[START The records]
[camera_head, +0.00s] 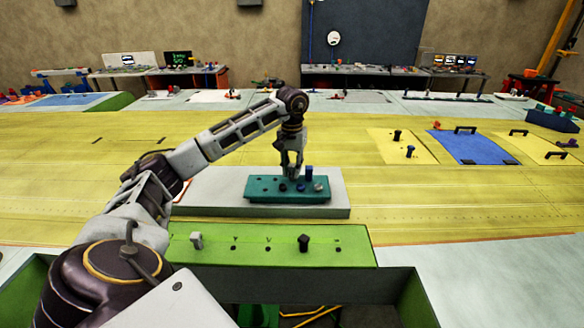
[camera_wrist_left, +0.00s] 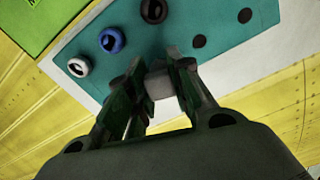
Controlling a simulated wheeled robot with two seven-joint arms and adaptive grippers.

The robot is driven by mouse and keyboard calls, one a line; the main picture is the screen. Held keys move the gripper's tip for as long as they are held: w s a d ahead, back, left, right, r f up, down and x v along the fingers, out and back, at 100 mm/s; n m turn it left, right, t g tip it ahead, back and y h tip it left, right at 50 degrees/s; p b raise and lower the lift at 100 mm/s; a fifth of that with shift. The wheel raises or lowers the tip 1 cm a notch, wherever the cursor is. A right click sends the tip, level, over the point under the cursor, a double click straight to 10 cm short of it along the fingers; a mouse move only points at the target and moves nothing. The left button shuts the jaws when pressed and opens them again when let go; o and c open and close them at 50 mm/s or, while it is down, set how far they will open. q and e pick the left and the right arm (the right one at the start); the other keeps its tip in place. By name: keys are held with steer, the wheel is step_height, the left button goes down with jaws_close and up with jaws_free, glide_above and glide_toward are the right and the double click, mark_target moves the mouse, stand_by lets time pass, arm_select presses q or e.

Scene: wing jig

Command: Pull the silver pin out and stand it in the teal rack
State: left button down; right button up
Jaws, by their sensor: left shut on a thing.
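My left gripper (camera_head: 291,172) is over the teal rack (camera_head: 256,195), fingers pointing down. In the left wrist view its fingers (camera_wrist_left: 158,92) are shut on a light silver pin (camera_wrist_left: 158,80). The pin is over or in the rack's back row; I cannot tell whether its lower end is inside a hole. The rack's front row holds a black pin (camera_wrist_left: 153,11), a blue pin (camera_wrist_left: 112,40) and a grey pin (camera_wrist_left: 79,66). A taller blue pin (camera_head: 309,174) stands behind them. Two empty holes (camera_wrist_left: 198,41) show beside the held pin. My right gripper is out of view.
The rack sits on a pale grey block (camera_head: 205,195). In front, a green plate (camera_head: 350,255) bears a light grey pin (camera_head: 196,240) and a black pin (camera_head: 303,243). A blue panel (camera_head: 470,147) lies at the right on the yellow wing surface (camera_head: 420,200).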

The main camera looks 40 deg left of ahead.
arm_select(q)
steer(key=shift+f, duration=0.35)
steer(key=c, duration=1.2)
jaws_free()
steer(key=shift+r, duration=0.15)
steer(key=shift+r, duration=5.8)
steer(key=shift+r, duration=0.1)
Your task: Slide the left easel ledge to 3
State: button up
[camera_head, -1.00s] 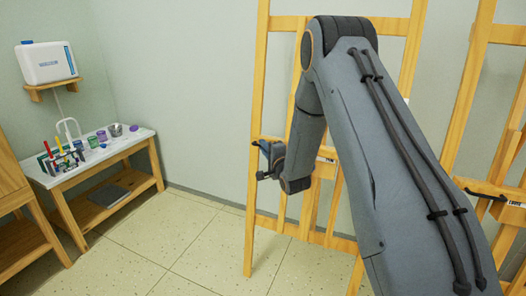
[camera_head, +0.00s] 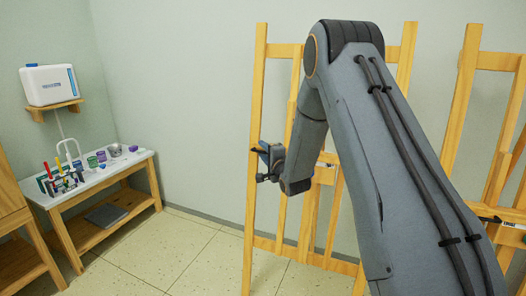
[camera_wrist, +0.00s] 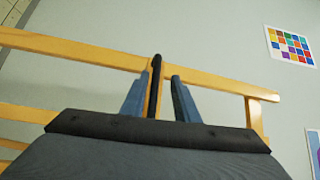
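The left easel (camera_head: 257,95) is a tall wooden frame in the middle of the head view. Its ledge (camera_head: 325,175) runs across it, partly hidden by my arm. My gripper (camera_head: 260,150) is at the ledge's left end. In the wrist view, a thin black handle (camera_wrist: 155,80) passes between the two blue-grey fingers of my gripper (camera_wrist: 161,76). The handle lies close to the left finger, with a gap to the right one, so the fingers look open around it. Firm contact cannot be told, and no number scale is readable.
A second easel (camera_head: 461,95) stands at the right, partly behind my arm. A white side table (camera_head: 130,160) with jars and brushes stands at the left, below a white container (camera_head: 48,86) on a wall shelf. The tiled floor (camera_head: 195,255) between is clear.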

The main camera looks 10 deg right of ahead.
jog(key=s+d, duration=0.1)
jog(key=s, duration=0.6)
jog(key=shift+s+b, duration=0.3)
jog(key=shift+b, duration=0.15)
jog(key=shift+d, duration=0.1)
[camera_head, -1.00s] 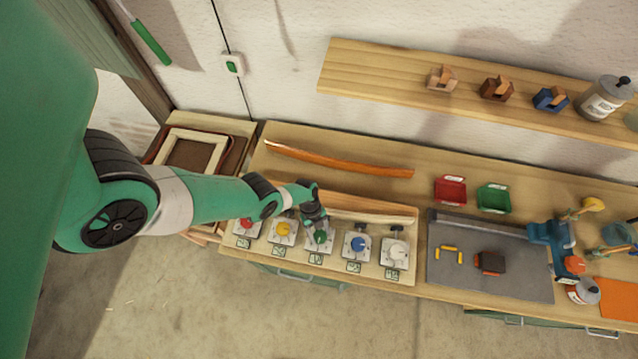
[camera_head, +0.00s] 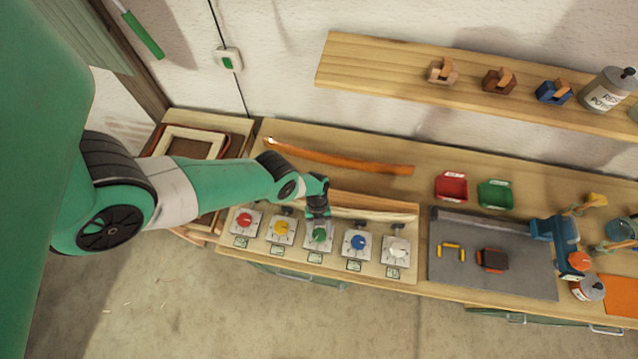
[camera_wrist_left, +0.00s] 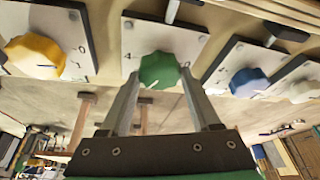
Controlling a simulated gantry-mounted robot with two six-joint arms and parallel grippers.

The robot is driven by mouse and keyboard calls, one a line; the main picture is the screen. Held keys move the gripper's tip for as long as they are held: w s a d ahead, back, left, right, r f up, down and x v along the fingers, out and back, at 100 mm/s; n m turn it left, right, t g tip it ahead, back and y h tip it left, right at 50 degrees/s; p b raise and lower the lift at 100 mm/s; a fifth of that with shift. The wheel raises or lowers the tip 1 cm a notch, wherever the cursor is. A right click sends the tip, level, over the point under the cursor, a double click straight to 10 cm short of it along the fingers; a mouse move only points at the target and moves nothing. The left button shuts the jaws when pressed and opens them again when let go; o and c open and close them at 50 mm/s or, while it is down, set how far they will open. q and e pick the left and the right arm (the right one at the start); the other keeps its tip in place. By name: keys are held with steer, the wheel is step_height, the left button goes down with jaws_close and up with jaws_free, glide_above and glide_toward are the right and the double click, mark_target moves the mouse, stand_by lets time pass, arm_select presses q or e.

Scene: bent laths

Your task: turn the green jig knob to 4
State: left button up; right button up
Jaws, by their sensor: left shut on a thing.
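The green jig knob (camera_head: 319,235) sits on a white dial plate in the middle of a row of knobs along the bench front. In the left wrist view the green knob (camera_wrist_left: 159,71) is between the two fingers of my left gripper (camera_wrist_left: 158,80), which is shut on it. The knob's exact setting is too small to read. In the head view my left gripper (camera_head: 318,215) reaches down to the knob from above. My right gripper is not in view.
A red knob (camera_head: 244,219) and yellow knob (camera_head: 282,228) stand left of the green one. A blue knob (camera_head: 358,242) and white knob (camera_head: 397,248) stand right. A bent orange lath (camera_head: 345,160) lies behind. A grey mat (camera_head: 460,280) lies further right.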

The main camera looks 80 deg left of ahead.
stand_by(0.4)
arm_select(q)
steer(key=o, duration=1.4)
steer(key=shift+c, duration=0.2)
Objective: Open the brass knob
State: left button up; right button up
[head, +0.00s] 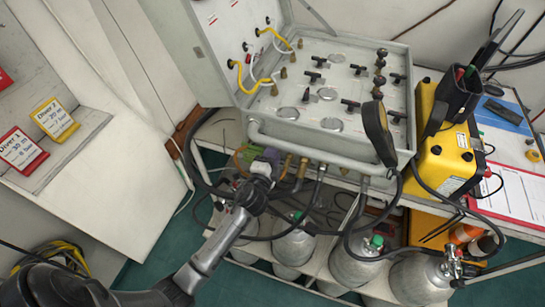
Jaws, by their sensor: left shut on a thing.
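The air panel (335,100) is an open grey case on a white stand, with black T-handles, round gauges and black knobs on its face. My left gripper (262,165) reaches in from the lower left to just below the panel's front left edge. It is shut on a thing at the fittings there, apparently the brass knob (243,157), of which only a small yellowish part shows beside the fingers. The gripper hides most of it, so its turn position cannot be told. Brass fittings (286,166) hang just right of the gripper. My right gripper is not in view.
Grey cylinders (295,245) stand under the panel, with black hoses (320,190) looping in front. A yellow case (450,160) and a clipboard sheet (508,192) are at the right. Red and yellow diver signs (52,118) stand on a shelf at left.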

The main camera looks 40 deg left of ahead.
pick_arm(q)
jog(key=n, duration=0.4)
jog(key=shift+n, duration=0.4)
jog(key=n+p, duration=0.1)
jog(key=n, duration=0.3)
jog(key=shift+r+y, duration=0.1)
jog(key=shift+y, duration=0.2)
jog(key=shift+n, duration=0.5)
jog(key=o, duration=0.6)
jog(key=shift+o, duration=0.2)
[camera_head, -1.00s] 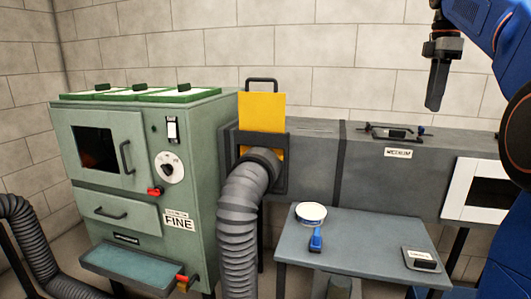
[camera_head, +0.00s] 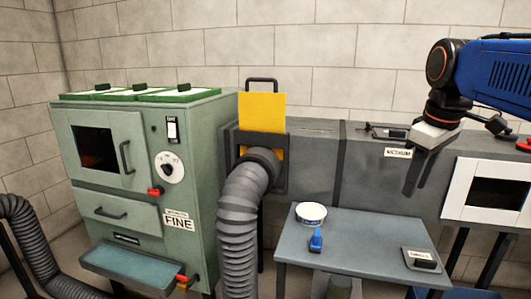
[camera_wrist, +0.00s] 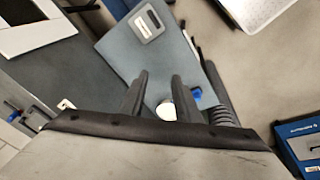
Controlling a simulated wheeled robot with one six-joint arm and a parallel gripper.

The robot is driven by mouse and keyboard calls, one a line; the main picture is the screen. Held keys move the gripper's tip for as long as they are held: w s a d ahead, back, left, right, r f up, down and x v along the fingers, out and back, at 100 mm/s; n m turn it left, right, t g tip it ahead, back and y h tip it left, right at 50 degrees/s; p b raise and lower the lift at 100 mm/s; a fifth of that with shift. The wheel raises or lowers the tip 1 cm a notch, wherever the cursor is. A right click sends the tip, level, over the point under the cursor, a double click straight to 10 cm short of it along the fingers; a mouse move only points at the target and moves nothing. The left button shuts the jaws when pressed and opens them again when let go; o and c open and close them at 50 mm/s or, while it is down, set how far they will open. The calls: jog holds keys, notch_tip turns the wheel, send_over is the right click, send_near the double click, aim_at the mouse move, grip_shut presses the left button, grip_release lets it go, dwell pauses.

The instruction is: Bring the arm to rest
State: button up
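My gripper (camera_head: 415,186) hangs from the blue arm at the right in the head view, in front of the grey duct (camera_head: 310,165) in the picture and above the table's right part. Its two fingers point down and stand apart. In the wrist view my gripper (camera_wrist: 160,76) shows both dark fingers with a gap between them and nothing gripped. The white round dish (camera_head: 311,212) and blue-handled brush (camera_head: 316,239) are on the small table (camera_head: 355,228), away from the fingers.
A green cabinet marked FINE (camera_head: 150,190) stands at left, with a grey hose (camera_head: 240,215) joining the duct. A yellow plate (camera_head: 262,112) stands upright in the duct. A labelled block (camera_head: 421,260) lies on the table. A white-framed opening (camera_head: 459,190) is at right.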

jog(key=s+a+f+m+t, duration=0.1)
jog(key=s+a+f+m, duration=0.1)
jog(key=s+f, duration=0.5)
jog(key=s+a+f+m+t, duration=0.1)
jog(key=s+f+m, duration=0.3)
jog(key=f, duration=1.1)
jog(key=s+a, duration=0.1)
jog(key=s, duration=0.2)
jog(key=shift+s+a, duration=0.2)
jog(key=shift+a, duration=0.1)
[END The records]
[What you are asked to do] Take the records from their first line through the line containing "Controlling a simulated wheeled robot with two" and please return exactly those lines, both ends included, minus the pictures.

[Task answer]
[camera_head, +0.00s] 
[camera_wrist_left, +0.00s] 
Controlling a simulated wheeled robot with two seven-joint arms and adaptive grippers.

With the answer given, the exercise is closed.